Stored data:
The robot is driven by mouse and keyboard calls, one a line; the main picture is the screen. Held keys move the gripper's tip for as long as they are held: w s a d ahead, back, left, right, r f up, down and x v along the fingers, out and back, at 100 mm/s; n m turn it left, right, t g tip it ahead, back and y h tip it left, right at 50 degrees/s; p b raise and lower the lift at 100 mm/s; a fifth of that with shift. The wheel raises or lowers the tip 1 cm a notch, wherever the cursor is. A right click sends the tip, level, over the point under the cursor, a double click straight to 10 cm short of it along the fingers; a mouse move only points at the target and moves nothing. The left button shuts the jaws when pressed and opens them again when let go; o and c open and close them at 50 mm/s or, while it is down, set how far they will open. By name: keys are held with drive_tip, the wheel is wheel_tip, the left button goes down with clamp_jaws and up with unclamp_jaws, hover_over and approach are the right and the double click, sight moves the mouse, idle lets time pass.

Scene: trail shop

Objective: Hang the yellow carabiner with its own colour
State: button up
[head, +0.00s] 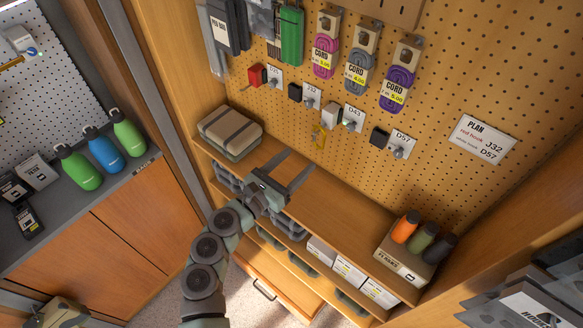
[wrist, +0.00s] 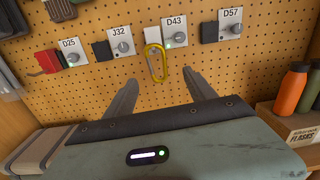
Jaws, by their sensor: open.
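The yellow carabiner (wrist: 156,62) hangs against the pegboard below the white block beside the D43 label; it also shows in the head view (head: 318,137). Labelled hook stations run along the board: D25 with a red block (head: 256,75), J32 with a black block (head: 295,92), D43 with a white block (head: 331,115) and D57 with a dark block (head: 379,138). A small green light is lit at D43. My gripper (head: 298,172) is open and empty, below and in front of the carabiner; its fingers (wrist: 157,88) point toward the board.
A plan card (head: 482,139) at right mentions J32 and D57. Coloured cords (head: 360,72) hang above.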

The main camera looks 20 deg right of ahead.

Task instructions: Working from the material above, transcribe it exactly while omitting pictures.

Task answer:
The robot is driven by mouse and keyboard calls, one a line; the main picture is the screen. Held keys move the gripper's tip for as long as they are held: w s a d ahead, back, left, right, r f up, down and x v along the fingers, out and back, at 100 mm/s; n m turn it left, right, t g tip it ahead, back and y h tip it left, right at 50 degrees/s; p b raise and lower the lift at 100 mm/s; a fifth of that with shift. The wheel raises or lowers the tip 1 cm a notch, wherever the cursor is. A right click sends the tip, level, over the point under the cursor, a double click straight to 10 cm short of it along the fingers; a mouse move only points at the target and moves nothing. The left button shuts the jaws when pressed and opens them again when let go; o and c open and close them at 50 mm/s or, while it is down, set how far they will open. By name: keys are held with drive_tip, the wheel is wheel_tip, the left button goes down with clamp_jaws and up with unclamp_jaws, hover_over and approach are the right and the double click, sight moves the mouse, idle lets time pass.

Scene: trail shop

Objective: Hang the yellow carabiner with its own colour
State: button up
[head, +0.00s] 
[wrist, +0.00s] 
Jaws, by their sensor: open.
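The yellow carabiner (wrist: 156,62) hangs against the pegboard below the white block beside the D43 label; it also shows in the head view (head: 318,137). Labelled hook stations run along the board: D25 with a red block (head: 256,75), J32 with a black block (head: 295,92), D43 with a white block (head: 331,115) and D57 with a dark block (head: 379,138). A small green light is lit at D43. My gripper (head: 298,172) is open and empty, below and in front of the carabiner; its fingers (wrist: 157,88) point toward the board.
A plan card (head: 482,139) at right mentions J32 and D57. Coloured cords (head: 360,72) hang above.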

The main camera looks 20 deg right of ahead.

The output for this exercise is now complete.